=== Information supplied ===

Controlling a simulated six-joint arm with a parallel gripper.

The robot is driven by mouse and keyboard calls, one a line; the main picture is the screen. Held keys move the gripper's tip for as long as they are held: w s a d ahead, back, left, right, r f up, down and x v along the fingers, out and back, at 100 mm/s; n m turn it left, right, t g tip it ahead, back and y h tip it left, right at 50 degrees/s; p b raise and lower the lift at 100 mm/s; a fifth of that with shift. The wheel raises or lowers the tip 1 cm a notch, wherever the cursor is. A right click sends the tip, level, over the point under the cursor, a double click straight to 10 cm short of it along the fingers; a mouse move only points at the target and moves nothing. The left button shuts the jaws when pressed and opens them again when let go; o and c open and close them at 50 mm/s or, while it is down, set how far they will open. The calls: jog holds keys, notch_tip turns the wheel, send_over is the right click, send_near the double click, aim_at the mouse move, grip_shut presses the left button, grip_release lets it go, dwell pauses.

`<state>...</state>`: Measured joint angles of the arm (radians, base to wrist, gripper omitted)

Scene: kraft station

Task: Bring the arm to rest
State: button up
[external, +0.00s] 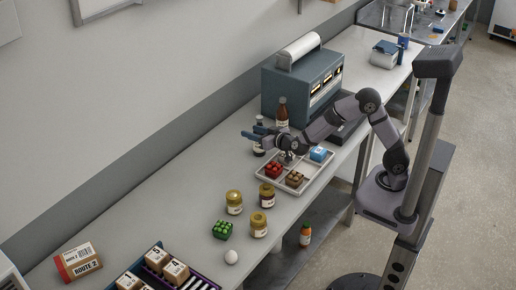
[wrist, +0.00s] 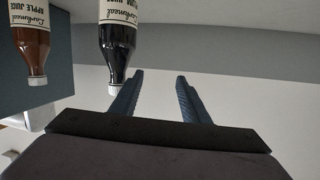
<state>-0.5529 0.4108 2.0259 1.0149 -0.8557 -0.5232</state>
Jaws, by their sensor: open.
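My gripper (external: 252,128) is at the end of my bent arm, above the bench near the back wall. Its two blue fingers point left, toward the wall. In the wrist view my gripper (wrist: 160,76) is open, with nothing between its fingers. That view looks upside down. A dark bottle with a white cap (wrist: 117,45) shows there left of the fingers, with an apple juice bottle (wrist: 31,45) farther left. In the external view the dark bottle (external: 258,150) stands just below my gripper, partly hidden. The brown bottle (external: 282,108) stands behind it, by the blue-grey machine.
A divided tray (external: 262,176) under my wrist holds red, brown and blue packs. Several jars (external: 234,203), a green pack (external: 222,229) and a white egg (external: 231,257) stand nearer. A crate of boxes (external: 158,248) and a carton (external: 77,262) are at lower left. The machine (external: 282,92) stands behind my arm.

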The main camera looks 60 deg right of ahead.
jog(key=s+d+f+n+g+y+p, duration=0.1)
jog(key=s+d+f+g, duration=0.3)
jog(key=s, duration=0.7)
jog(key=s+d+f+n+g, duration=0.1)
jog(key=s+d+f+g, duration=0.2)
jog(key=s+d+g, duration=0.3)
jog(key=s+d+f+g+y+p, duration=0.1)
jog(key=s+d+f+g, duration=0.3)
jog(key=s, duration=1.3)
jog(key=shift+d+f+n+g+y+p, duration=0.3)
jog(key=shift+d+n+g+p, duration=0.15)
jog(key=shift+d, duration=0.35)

=== What you have to do ===
Scan the lines above for "joint", then copy every one that has it.

=== Problem solution ===
Controlling a simulated six-joint arm with a parallel gripper.
`<state>...</state>`: Measured joint angles of the arm (radians, base to wrist, gripper omitted)

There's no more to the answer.